From Takhcha to Akhalkalaki was a nice, fairly modern road that at times drove through some random, quite scenic medieval looking villages until finally coming out of the valleys to Akahkalaki, the sprawling “Armenian capital” of South Georgia, and indeed, the town itself looks drastically more like Gumri or Yerevan than it does anywhere in Georgia. There’s this kind of darker stone block used in Armenian construction that gives it that very characteristic look and feel. The town is built on an easy to navigate grid, and full of casinos and cafes. It had a kind of ghost town feeling though, since as we walked around there was literally no one there but a few stray dogs. One guy did emerge to stand around as I used the ATM, so either that was bad timing or just weird. The silence though was altogether foreign to the usual Georgian situation, which usually has men just standing around on street corners, chatting and eating sunflower seeds. None of that in the center city of Akhalkalaki. But in general, a handsome city.
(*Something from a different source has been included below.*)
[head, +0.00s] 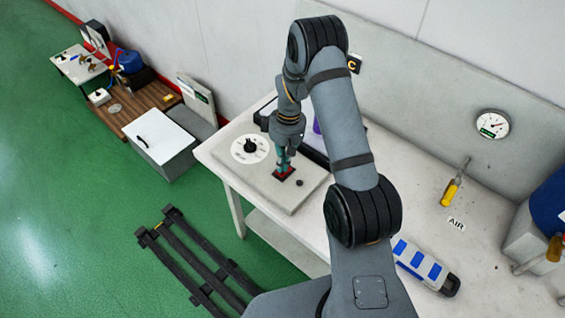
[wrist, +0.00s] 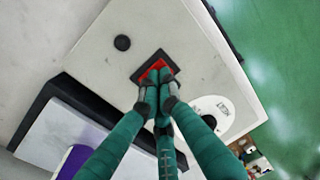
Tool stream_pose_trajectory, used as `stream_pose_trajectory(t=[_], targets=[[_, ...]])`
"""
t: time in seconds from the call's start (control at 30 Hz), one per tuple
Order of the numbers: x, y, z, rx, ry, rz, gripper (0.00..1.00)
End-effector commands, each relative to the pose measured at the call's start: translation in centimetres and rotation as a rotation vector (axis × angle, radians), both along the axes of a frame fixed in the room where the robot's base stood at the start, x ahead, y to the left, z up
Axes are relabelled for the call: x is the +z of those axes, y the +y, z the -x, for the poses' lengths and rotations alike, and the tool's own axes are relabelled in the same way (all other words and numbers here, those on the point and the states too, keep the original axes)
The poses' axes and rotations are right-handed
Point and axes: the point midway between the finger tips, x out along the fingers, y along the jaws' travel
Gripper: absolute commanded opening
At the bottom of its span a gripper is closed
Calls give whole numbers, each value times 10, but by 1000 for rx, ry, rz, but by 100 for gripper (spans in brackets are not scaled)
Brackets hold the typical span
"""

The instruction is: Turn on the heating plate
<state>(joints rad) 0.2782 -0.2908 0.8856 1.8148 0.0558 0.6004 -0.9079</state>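The heating plate (head: 290,200) is a flat pale grey unit on the white bench. It also shows in the wrist view (wrist: 105,70). On it are a red switch in a black square frame (head: 284,174), a small black knob (head: 299,183) and a white dial disc with a black knob (head: 250,148). My gripper (head: 283,162) has green fingers pointing down at the red switch. In the wrist view its fingertips (wrist: 160,85) are drawn together at the edge of the red switch (wrist: 153,68) and partly cover it. I cannot tell whether they press it. Nothing shows between the fingers.
Behind my gripper a dark tray-like object (wrist: 45,98) and a purple item (wrist: 72,160) stand close to the plate.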

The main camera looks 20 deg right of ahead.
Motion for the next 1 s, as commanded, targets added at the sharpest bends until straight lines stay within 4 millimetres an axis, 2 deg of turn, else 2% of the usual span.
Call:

We stopped at the highest rated café in town, the Gold Café. Sounds fancy. Basically a gigantic empty room with four tables. Because of the vast size, the walls looked barren despite having to broadswords hanging on one and two animal heads on the other. The staff was friendly enough. The food was nothing to brag about, nor was the price. It was all a bit meh-tastic. The khachapuri is gigantic though, so go easy when ordering that. They speak Georgian, Armenian, and Russian, but I think they had a copy of the menu in English, but you know, khachapuri is “khachapuri” in any language, so just order that.

The town of Akhalkalaki

There’s also the ruins of a 9th century fortress at the end of the main road, but we were running short on time and wanted to get on to a hotel near Vardzia, so we didn’t have time to make it. I would love to go and stop by though, as it’s pretty much an untouched archaeological-site-to-be.